Tuesday, May 22, 2012

Day 3 -Blue skies, city walls, mud flats and mist


Day 3 France 2012

Patrick, our hotelier, recommended that we take a driving tour of the coastal cities and gave us a map, so, after our wonderful French breakfast, we headed north toward St. Malo.  This is a true Breton beach resort.  The old part of the city is walled and there are small islands out in the English Channel that are fortified as well.  One of the islands cannot be visited because WWII mines are still there.  The old part of the city has very narrow streets and tall buildings, and when you are driving on them you have no idea where you are in relation to the rest of the town.  I had wanted to see the church, but although we could see the spire from outside the town, once we were inside the city walls, we could not find it.  During WWII, 80% of St. Malo was destroyed by American bombs as part of the campaign to liberate France, so although most of the buildings look old, they have been rebuilt since 1945.

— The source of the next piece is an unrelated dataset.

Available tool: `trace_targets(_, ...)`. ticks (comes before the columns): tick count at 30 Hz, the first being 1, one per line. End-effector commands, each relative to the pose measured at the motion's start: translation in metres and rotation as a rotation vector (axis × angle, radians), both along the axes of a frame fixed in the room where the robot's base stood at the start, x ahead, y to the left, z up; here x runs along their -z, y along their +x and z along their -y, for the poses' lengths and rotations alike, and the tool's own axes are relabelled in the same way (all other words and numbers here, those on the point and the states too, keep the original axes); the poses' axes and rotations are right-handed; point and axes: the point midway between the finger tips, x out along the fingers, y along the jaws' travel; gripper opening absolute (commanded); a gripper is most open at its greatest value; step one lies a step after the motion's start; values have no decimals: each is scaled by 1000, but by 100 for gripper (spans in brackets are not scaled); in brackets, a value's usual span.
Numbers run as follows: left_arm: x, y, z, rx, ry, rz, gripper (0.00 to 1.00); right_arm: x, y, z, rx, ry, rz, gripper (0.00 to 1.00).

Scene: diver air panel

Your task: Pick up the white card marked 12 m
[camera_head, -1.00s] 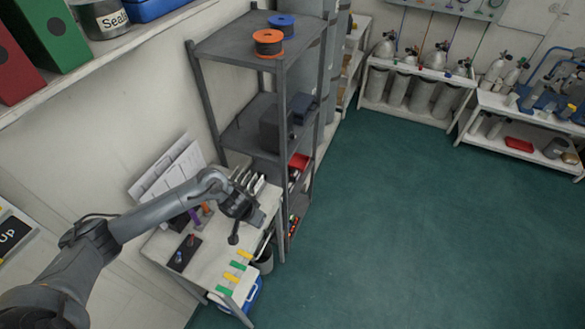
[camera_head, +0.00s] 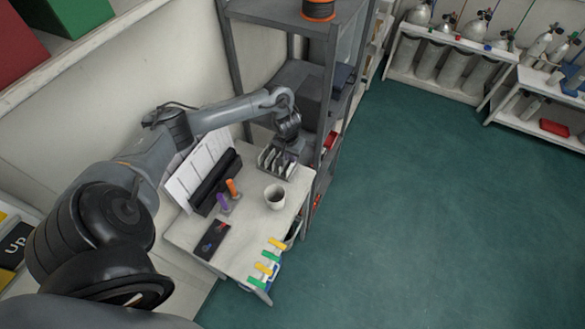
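A small rack of upright cards (camera_head: 277,163) stands at the back right of the white desk (camera_head: 255,222), beside the grey shelf unit. The cards are pale, but they are too small to read, so I cannot tell which is marked 12 m. My left gripper (camera_head: 287,150) is right over the rack and pointing down. Its fingers are too small and dark to show whether they are open or shut, or whether they touch a card. My right gripper is not in view.
A white cup (camera_head: 274,197) stands in front of the rack. An orange marker (camera_head: 233,187), a purple marker (camera_head: 222,203), a dark panel (camera_head: 212,241) and a document holder (camera_head: 205,165) are on the desk. Several yellow and green tabs line its front edge. The grey shelf (camera_head: 329,65) rises close behind.

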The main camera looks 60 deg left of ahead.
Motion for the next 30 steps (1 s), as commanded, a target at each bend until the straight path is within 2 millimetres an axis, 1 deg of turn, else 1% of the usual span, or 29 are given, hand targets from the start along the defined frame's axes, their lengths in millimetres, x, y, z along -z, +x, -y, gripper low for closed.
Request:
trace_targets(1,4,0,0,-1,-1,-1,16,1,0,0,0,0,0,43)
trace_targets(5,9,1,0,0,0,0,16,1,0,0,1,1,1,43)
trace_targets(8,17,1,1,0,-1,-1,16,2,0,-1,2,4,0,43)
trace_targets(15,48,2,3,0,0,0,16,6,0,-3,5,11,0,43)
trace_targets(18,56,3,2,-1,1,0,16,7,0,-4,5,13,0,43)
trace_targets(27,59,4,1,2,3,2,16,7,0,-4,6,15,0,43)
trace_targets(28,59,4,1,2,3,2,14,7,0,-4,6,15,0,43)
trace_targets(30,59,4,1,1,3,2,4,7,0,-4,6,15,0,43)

We walked along the ramparts and enjoyed the view.  The oldest parts of the ramparts date from the 1100s. It has been sunny all day and the English Channel, which has been grey and cloudy so far, was suddenly a beautiful, azure blue today.  The tide was going out, so there were great stretches of beach visible.  Some of the island fortifications (built during the Hundred Years’ War) can be reached by foot when the tide is completely out.  Along with Mont St. Michel, St. Malo has Europe’s greatest tidal changes.  There were tree trunks planted like little forests in the sand around some of the ramparts.  Apparently, these form some of St. Malo’s breakwater and must be replaced every 20 years.  Strong storms blast in off the English Channel and bring surges of waves that pound the seawalls.  The wind was blowing so hard that I had trouble holding the camera just to take a photo.

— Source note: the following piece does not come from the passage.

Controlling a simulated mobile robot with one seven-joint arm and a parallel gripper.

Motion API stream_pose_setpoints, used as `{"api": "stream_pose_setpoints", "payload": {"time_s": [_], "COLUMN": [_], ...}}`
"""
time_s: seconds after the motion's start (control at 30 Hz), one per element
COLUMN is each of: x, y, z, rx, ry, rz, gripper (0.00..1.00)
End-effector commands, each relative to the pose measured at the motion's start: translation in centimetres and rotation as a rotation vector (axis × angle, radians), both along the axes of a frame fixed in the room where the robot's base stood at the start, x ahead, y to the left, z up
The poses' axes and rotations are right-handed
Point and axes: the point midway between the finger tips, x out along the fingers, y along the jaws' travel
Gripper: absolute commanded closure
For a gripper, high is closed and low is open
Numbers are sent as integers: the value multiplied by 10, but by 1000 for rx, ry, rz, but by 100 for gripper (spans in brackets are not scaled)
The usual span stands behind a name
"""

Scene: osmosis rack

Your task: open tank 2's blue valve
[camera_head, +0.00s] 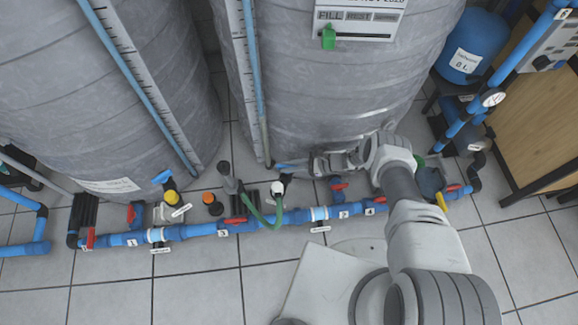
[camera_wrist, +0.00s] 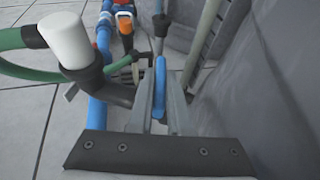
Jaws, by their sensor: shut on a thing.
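The blue valve handle (camera_head: 290,168) sits low at the front of the right-hand grey tank (camera_head: 330,95). In the wrist view the blue handle (camera_wrist: 160,88) stands lengthwise between the two fingers. My gripper (camera_head: 312,165) reaches in from the right, low beside the tank wall, and is shut on this handle. The fingers also show in the wrist view (camera_wrist: 160,105) on either side of it. The fingers and the steep angle hide much of the valve body. I cannot read a tank number on this tank.
A second grey tank (camera_head: 95,95) stands left, with its own blue handle (camera_head: 162,177). A blue pipe run (camera_head: 195,231) with red valves crosses in front. A white-capped fitting (camera_wrist: 66,40) with a green hose (camera_wrist: 27,75) is close left of my gripper. Tiled floor is open in front.

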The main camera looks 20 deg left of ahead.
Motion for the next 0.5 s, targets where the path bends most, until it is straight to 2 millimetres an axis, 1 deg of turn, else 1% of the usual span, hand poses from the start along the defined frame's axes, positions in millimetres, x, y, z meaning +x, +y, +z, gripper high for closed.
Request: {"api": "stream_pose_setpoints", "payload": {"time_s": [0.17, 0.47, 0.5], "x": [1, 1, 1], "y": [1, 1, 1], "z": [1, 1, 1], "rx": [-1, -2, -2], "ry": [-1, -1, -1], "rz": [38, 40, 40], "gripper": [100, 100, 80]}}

Jacques Cartier was born in St. Malo.  He was sent by the King Francis I of France as an explorer to find a northern route to Asia but he found the St. Lawrence River and founded the city of Montreal.  The French call the French Canadians their “French cousins from America.”  Robert Surcouf (statue below) is another famous resident from St. Malo.  He was a Corsair (pirate) who attacked English ships with the blessing of the French government.  He was so successful that he was decorated with the Legion of Honor by Emperor Napoleon I and was rich enough to retire at 36 years old.  The most famous inhabitant (to the French) of St. Malo was Francois-Rene de Chateaubriand, who traveled in America, was the Secretary of Foreign Affairs in France, and was an author who is required reading for French school children.  

We decided to pick up some sandwiches for lunch before we left St. Malo.  We got tickled to see a sandwich called “Americaine” that had ham, cheese, tomato, lettuce, mayonnaise, and big wedges of boiled egg.  We got one, and it was delicious.  We also got a ham and cheese sandwich with butter.  These sandwiches were huge chunks of baguette that were sliced open and then the fillings were put in and the bread closed back up.  So good!  We got canned drinks and headed out for Dinard.  We found a park, but it was so windy and cool that we decided to eat in the car.  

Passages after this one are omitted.